“I like being out in the exercise yard.”
It’s not an exercise yard, Iggy, it’s the sidewalk in front of the house.
“I’m just worried that I’m gonna run into some gang or other and I’m gonna have to defend my turf, you know?”
There’s no gang, there’s no turf. You’re not in prison. You’re confined while you recover from your heartworm treatment.
“Might have to shank a bitch.”
Seriously, Iggy?
“Hey, how come I’m in solitary?”
What do you mean?
“I never see anyone. There’s never anybody else outside when I am.”
You’re not in solitary. I’m just making sure there’s nobody else outside when I walk you because you go crazy when you see people and other animals. It’s really dangerous for your heart rate to rise while you’re recovering. Your heart and lungs could–
“I don’t go crazy.”
Yes you do. You pull at the leash and you shriek.

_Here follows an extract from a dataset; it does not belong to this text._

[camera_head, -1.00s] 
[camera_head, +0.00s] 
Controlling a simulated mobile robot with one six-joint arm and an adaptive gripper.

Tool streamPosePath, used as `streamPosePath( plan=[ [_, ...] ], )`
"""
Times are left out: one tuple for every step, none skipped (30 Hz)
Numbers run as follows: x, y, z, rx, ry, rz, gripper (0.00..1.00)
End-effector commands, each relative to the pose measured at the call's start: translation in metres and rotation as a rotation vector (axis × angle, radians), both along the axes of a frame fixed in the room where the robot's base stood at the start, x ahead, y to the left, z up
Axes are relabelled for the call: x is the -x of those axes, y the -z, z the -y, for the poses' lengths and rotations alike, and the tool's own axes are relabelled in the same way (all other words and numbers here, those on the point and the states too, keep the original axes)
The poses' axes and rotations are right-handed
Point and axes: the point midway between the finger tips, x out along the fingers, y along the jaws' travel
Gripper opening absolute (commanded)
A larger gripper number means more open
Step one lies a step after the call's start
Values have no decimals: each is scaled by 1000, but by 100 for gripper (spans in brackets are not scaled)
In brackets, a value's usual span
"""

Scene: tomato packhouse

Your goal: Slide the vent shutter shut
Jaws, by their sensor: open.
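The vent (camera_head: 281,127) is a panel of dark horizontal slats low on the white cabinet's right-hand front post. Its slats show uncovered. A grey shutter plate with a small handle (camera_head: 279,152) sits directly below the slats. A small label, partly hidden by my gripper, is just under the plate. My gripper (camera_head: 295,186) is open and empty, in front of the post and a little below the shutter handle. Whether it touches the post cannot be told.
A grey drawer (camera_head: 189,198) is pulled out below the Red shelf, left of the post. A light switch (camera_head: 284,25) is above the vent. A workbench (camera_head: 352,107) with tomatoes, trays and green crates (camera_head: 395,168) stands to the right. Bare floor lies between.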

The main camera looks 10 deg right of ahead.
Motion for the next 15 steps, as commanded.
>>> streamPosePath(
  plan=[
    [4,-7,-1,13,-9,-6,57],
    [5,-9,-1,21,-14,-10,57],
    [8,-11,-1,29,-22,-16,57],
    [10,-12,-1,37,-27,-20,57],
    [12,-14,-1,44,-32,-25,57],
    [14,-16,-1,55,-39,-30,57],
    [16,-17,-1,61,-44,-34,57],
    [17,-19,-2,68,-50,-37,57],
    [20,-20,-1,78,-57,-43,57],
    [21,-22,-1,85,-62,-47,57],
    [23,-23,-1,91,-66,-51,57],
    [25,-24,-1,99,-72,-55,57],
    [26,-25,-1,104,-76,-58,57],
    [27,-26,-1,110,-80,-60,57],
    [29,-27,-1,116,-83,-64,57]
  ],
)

“No I don’t. I’m perfectly– OH MY GOD LOOK IT’S THE CHIHUAHUA! HAMSTER DOG!”
Oh no no no no Iggy no no no–
“GET OVER HERE YOU LITTLE–”
–no no no no no Iggy no Iggy calm down Iggy who’s a good boy calm down please please–
“STOP GRABBING ME! PUT ME DOWN! I WANNA GET THE CHIHUAHUA!”

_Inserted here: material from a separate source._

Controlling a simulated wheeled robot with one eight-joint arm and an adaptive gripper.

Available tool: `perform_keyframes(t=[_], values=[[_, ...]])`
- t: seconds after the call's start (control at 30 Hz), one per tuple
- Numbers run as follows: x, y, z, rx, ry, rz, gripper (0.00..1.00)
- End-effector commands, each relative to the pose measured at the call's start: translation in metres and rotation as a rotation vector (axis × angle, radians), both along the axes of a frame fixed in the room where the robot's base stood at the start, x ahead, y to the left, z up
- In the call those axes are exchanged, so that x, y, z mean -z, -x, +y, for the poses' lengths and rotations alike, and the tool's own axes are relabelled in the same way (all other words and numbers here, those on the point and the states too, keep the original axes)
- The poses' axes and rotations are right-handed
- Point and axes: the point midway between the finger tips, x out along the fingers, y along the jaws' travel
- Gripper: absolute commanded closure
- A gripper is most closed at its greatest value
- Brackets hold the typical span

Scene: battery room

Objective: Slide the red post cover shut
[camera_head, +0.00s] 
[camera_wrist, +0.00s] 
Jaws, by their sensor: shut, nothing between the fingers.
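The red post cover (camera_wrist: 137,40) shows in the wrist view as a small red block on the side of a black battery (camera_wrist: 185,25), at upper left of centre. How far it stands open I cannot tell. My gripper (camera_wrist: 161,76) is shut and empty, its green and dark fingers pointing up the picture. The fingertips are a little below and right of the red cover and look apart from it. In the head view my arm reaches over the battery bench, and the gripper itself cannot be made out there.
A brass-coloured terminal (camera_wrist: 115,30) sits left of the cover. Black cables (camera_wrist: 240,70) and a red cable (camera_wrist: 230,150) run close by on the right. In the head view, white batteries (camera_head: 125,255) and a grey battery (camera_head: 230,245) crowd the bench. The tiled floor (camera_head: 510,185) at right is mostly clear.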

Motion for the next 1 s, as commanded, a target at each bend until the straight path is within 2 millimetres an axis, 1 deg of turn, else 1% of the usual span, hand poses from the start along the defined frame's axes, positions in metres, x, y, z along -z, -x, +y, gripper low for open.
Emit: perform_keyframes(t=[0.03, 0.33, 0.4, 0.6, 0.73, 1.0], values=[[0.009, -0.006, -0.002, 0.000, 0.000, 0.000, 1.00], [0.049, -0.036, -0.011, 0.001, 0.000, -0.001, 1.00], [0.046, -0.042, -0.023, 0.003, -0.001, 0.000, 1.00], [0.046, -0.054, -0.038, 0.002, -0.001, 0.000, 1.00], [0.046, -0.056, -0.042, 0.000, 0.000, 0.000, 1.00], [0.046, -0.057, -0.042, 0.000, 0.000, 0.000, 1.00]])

–look at me Iggy there’s a good boy ssshhhh calm down good boy please calm down Iggy look at me Iggy–
“I’M LOOKING AT YOU! PUT ME DOWN! I WANNA GET THE CHIHUAHUA!”
What’s his problem?
Get away, dog, Iggy’s sick and can’t–
Oooh lemme see! What’s wrong with him?
“HHHOOORRRKKK… PTOOEY!”
–no Iggy don’t spit at the Chihua–
“IT’S EBOLA!”
Aiieeee! Yipe yipe yipe yipe!
“RUN, YOU GERBIL! BWAHAHAHAHA!”
Iggy please calm down, we’re going back in the house now, okay, calm down please calm down, okay back in the house we go, I’m closing the door, please calm down, I’m gonna put you down now, okay down we go, all four feet on the floor, slowly, okay. You all right?
“What? What’s wrong?”
You went crazy just now!
“No I didn’t. I was perfectly fine.”
That was fine to you?!
“Well, no.”
No! It was–
“It was friggin’ awesome, is what it was.”
Get back in the crate, you.
Chihuahua’s are really just oversized rats. π
If you’re from New York like I am, you’d say they’re undersized rats.

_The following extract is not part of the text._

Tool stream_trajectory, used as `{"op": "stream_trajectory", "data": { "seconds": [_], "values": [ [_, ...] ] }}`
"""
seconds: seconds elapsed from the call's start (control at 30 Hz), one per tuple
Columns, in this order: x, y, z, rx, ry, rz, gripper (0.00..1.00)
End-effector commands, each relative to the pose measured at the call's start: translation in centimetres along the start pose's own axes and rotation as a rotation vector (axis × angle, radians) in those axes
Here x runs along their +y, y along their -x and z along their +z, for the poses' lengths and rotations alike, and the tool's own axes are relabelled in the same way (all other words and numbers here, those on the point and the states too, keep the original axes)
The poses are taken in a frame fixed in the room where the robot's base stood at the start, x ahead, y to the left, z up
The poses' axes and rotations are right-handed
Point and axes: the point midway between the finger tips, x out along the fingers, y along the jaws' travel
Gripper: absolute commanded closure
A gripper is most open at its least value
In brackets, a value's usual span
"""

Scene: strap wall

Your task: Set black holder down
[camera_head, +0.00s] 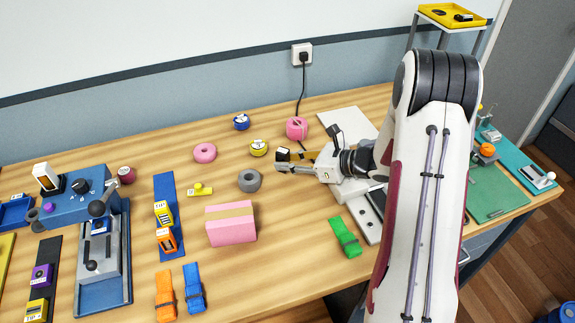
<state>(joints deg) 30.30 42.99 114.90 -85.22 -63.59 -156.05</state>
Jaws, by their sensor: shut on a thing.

you spit on that wa-wa? Cool… I mean … poor little wa-wa… I also meet not much dogs too when I walk, my staff said that’s because the criminals have to walk in the early morning…. that’s probably a lie…
I’m sure your staff is totally and completely honest with you. π
I love the chihuahua’s face. He is standing his ground.
He does that, from a slight distance — but then he runs as fast as his tiny legs can take him. He’s all bark. Lots and lots of bark.
Mark my words Karen, he’s going to ask you to slip a shiv between the bars..
Ha! He’s been chewing his rawhide bone down to a point. I’m worried.